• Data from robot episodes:
------

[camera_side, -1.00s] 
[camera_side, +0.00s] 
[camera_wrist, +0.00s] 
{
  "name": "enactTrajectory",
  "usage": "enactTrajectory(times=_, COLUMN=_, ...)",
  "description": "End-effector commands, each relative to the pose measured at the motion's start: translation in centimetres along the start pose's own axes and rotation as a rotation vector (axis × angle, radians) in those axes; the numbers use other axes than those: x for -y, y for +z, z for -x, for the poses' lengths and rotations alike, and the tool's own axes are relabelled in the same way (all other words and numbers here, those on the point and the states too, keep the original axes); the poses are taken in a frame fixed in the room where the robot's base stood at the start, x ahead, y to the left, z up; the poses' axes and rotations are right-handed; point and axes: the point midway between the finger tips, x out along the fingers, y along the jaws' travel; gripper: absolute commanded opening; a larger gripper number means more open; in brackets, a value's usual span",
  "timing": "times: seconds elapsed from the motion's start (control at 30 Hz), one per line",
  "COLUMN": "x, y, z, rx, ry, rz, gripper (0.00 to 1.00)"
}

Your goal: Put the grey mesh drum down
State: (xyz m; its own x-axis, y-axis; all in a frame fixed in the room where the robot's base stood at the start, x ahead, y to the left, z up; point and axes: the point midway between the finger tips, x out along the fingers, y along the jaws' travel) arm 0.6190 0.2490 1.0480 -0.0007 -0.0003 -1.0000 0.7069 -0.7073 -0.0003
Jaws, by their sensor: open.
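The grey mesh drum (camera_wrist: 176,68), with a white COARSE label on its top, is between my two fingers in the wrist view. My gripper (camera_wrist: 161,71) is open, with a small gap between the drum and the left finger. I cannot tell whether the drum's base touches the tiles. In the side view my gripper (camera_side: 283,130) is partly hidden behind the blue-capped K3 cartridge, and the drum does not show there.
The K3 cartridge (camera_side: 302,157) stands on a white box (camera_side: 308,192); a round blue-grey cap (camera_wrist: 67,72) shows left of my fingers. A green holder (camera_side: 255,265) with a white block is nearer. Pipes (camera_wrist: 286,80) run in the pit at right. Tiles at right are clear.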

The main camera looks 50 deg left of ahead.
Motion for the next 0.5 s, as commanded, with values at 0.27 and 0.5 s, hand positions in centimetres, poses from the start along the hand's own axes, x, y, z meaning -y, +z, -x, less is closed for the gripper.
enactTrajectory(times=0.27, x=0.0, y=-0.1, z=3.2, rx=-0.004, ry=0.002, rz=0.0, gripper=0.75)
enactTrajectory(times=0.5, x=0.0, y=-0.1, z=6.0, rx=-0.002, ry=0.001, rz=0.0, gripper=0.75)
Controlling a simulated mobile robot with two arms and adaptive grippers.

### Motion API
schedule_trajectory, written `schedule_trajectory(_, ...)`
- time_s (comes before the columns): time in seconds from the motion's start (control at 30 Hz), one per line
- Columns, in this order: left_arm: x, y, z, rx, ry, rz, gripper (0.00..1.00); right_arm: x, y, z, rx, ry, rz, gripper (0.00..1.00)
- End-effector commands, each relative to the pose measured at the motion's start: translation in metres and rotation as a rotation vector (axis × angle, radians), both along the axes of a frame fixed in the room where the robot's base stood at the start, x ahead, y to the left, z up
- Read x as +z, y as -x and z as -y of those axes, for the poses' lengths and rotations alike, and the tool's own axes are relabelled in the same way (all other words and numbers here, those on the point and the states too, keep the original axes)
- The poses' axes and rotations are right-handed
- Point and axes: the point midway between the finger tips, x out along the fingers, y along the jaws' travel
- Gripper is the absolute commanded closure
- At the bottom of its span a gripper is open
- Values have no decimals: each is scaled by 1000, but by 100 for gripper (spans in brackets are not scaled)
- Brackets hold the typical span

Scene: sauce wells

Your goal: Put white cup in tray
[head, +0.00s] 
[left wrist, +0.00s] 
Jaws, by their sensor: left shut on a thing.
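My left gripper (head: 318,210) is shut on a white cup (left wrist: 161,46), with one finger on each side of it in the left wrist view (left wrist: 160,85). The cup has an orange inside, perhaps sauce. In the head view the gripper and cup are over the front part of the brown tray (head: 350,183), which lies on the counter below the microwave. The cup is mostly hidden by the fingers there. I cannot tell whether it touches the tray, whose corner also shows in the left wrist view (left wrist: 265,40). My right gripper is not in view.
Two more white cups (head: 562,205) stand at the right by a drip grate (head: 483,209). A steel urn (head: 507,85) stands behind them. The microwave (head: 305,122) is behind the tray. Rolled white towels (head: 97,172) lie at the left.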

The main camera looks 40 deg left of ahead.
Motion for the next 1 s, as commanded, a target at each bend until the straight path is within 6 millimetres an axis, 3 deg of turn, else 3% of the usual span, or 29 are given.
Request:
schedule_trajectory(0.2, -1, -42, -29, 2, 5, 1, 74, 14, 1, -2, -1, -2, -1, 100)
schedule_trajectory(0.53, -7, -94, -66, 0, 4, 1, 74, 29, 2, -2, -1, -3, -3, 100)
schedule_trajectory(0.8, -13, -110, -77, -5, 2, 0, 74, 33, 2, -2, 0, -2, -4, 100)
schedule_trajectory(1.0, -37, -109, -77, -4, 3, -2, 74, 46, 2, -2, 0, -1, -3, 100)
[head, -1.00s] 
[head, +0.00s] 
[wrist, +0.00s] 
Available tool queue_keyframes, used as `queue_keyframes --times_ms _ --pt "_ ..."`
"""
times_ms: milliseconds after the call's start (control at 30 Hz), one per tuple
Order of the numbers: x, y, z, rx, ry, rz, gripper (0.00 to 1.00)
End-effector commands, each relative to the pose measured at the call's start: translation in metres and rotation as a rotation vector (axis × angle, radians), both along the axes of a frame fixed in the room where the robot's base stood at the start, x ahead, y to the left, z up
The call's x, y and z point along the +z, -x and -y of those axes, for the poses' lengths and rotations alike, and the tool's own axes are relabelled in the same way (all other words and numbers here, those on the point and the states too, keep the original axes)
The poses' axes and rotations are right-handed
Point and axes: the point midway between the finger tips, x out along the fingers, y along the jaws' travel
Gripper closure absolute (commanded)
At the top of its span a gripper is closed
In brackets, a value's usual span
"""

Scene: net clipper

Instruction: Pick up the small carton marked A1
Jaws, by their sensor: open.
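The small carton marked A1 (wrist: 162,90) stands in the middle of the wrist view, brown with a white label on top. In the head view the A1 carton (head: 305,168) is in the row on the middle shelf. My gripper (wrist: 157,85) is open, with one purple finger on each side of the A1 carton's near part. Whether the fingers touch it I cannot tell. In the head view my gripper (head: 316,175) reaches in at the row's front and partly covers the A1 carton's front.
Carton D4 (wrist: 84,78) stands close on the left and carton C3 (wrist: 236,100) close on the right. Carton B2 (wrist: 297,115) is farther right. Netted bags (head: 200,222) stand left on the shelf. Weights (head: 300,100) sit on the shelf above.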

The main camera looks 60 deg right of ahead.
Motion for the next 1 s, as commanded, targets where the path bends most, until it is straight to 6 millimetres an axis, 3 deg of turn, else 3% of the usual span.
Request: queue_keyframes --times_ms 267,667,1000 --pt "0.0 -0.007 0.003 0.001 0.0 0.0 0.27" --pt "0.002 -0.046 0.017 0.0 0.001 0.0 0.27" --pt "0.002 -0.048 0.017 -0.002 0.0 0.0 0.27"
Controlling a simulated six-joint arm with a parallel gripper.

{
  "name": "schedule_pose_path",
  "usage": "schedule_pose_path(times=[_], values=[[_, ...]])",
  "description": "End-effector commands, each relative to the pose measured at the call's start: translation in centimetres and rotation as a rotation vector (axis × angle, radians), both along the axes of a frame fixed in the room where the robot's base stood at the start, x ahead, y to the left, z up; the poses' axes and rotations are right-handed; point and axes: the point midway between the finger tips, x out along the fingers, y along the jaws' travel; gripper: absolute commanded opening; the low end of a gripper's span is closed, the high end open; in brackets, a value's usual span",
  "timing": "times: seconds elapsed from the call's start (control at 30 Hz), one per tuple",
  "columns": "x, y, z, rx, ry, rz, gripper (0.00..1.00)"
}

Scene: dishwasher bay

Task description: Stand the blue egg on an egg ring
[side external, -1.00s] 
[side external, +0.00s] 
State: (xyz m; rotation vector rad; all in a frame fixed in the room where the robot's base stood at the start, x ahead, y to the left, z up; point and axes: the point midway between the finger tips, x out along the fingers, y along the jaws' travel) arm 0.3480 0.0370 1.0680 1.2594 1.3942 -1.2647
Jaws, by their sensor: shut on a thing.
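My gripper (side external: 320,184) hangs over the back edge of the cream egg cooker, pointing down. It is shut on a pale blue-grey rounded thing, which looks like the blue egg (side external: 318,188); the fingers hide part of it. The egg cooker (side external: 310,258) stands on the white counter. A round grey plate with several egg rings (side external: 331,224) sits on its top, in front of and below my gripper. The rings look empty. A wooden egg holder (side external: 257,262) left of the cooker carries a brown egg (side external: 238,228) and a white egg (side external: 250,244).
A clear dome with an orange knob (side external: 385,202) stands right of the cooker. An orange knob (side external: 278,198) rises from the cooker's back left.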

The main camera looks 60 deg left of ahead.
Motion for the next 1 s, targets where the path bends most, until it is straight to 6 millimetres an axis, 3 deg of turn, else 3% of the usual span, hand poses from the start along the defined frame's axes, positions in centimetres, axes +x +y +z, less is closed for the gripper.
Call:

------

• Exercise description:
Check each line of the records for the word "travel" and extract those that contain it.

• Solution for this exercise:
  "description": "End-effector commands, each relative to the pose measured at the motion's start: translation in centimetres along the start pose's own axes and rotation as a rotation vector (axis × angle, radians) in those axes; the numbers use other axes than those: x for -y, y for +z, z for -x, for the poses' lengths and rotations alike, and the tool's own axes are relabelled in the same way (all other words and numbers here, those on the point and the states too, keep the original axes); the poses are taken in a frame fixed in the room where the robot's base stood at the start, x ahead, y to the left, z up; the poses' axes and rotations are right-handed; point and axes: the point midway between the finger tips, x out along the fingers, y along the jaws' travel; gripper: absolute commanded opening; a larger gripper number means more open; in brackets, a value's usual span",
State: (xyz m; its own x-axis, y-axis; all in a frame fixed in the room where the robot's base stood at the start, x ahead, y to the left, z up; point and axes: the point midway between the finger tips, x out along the fingers, y along the jaws' travel) arm 0.6190 0.2490 1.0480 -0.0007 -0.0003 -1.0000 0.7069 -0.7073 -0.0003
- Point and axes: the point midway between the finger tips, x out along the fingers, y along the jaws' travel
Point and axes: the point midway between the finger tips, x out along the fingers, y along the jaws' travel
  "description": "End-effector commands, each relative to the pose measured at the call's start: translation in centimetres and rotation as a rotation vector (axis × angle, radians), both along the axes of a frame fixed in the room where the robot's base stood at the start, x ahead, y to the left, z up; the poses' axes and rotations are right-handed; point and axes: the point midway between the finger tips, x out along the fingers, y along the jaws' travel; gripper: absolute commanded opening; the low end of a gripper's span is closed, the high end open; in brackets, a value's usual span",
State: (xyz m; rotation vector rad; all in a frame fixed in the room where the robot's base stood at the start, x ahead, y to the left, z up; point and axes: the point midway between the finger tips, x out along the fingers, y along the jaws' travel) arm 0.3480 0.0370 1.0680 1.2594 1.3942 -1.2647

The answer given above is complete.